In one of his newer videos “How Tamil people pronounce” Shan mimics the older generation’s pronunciations of English words. People laughed and enjoyed the video but again some of his viewers were offended and got defensive he says. He says his intent isn’t to poke fun. Shan says those who are offended need to teach their parents to pronounce English words the right way instead of making fun of them for not saying it right. In 2017, the comedian received a Tamil award in Montreal for promoting Tamil culture through entertainment.

3.) DAVID BILLA COMEDY

 

David Amirthapalan, popularly known as David Billa, initially gained fame through Vine by mimicking his Tamil father. His short clips exploded within the Tamil community after his viewers started relating to his Vines. He says all his YouTube videos are inspired by real situations and random scenarios that occur in the Sri Lankan Tamil household.

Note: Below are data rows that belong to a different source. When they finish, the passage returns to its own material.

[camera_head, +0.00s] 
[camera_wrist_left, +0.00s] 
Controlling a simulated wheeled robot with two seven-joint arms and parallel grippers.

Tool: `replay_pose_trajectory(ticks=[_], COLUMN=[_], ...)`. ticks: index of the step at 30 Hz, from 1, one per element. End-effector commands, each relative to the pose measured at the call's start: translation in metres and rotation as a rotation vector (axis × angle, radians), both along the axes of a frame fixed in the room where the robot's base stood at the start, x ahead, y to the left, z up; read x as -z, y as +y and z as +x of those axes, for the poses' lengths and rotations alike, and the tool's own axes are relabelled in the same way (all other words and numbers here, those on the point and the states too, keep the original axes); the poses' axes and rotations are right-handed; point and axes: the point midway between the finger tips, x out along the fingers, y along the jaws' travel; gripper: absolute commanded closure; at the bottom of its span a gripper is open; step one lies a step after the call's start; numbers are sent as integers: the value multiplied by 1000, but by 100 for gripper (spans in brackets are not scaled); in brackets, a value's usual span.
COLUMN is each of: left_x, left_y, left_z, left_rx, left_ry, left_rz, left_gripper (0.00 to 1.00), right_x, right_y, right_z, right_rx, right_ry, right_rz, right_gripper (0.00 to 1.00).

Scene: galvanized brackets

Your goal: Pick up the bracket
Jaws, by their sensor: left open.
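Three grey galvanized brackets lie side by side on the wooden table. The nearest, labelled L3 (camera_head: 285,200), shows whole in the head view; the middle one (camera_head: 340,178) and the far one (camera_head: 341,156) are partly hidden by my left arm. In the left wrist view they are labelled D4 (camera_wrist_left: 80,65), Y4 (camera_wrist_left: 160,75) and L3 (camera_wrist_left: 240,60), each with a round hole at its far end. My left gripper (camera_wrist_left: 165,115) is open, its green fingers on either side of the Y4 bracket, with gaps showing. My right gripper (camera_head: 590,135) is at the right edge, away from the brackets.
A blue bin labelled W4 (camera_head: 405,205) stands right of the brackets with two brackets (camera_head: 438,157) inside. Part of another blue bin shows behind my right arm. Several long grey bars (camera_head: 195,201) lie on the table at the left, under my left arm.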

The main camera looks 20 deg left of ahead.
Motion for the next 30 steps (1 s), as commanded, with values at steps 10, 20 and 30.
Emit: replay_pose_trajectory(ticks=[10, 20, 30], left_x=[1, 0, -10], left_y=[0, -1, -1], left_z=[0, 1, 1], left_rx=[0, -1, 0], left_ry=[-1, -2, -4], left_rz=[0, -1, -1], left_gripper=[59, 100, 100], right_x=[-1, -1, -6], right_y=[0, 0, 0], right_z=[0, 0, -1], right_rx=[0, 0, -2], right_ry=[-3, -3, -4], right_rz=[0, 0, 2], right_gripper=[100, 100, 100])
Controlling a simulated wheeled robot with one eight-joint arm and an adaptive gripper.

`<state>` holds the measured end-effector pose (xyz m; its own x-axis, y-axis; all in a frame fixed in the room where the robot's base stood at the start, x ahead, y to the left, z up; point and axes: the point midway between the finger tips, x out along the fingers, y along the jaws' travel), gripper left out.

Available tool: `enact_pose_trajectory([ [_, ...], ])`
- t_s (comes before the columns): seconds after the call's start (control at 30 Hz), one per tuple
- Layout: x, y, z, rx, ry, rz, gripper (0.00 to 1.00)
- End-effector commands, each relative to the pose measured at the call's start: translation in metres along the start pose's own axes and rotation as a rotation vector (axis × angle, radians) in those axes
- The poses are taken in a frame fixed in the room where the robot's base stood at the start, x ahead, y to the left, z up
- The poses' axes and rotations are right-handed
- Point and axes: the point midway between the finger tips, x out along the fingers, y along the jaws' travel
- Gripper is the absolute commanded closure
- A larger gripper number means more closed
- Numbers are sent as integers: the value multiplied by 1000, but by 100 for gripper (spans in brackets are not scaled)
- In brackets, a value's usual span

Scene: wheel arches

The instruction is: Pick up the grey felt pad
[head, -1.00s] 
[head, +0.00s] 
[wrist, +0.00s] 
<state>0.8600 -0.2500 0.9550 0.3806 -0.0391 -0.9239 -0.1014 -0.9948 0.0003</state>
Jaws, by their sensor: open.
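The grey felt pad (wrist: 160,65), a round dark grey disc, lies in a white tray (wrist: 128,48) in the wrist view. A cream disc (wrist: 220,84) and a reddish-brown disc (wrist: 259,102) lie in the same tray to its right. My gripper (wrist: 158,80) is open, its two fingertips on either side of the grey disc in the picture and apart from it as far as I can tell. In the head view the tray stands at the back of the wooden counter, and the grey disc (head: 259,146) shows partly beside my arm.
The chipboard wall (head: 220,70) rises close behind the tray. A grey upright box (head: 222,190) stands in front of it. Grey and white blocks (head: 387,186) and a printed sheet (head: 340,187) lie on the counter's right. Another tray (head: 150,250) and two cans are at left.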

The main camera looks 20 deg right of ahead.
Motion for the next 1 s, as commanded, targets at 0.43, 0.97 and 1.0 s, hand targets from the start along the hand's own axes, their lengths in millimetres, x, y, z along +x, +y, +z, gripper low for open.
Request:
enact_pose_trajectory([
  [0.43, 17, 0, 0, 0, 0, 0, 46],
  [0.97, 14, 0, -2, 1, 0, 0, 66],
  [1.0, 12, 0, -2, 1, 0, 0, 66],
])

“The things my dad does irritates me so I started to create videos inspired by him.  And people started saying ‘Oh my god, that’s my dad.’ I then realized it’s not just my dad, about three quarters of Tamil fathers are the same,” Amirthapalan says.

In his videos, Amirthapalan’s speaks the Jaffna Tamil dialect. A dialect native to the Jaffna peninsula and spoken predominantly in the North of Sri Lanka. An accent he says is appreciated by his older audience.

“I had a parent tell me that their five-year-old son was in his room acting and speaking Tamil like me. Which is great, I’m happy to hear that.  In a way my videos are motivating young Tamils to speak in our Tamil dialect and not the Indian Tamil dialect,” he says.

Amirthapalan also hosts events. He says a few organizers have asked him to speak the Indian Tamil dialect during the event. They tell him his native dialect is great but prefer the Indian dialect, he says.

“I simply tell them to find another host,” he says. “My goal is to ensure the Jaffna Tamil doesn’t die, our accent is unique.”

Comedy doesn’t require picket signs, megaphones and a lot of people shouting in unity. As long as the laughs are not random and are created with a strong point of view, huge strides can be made.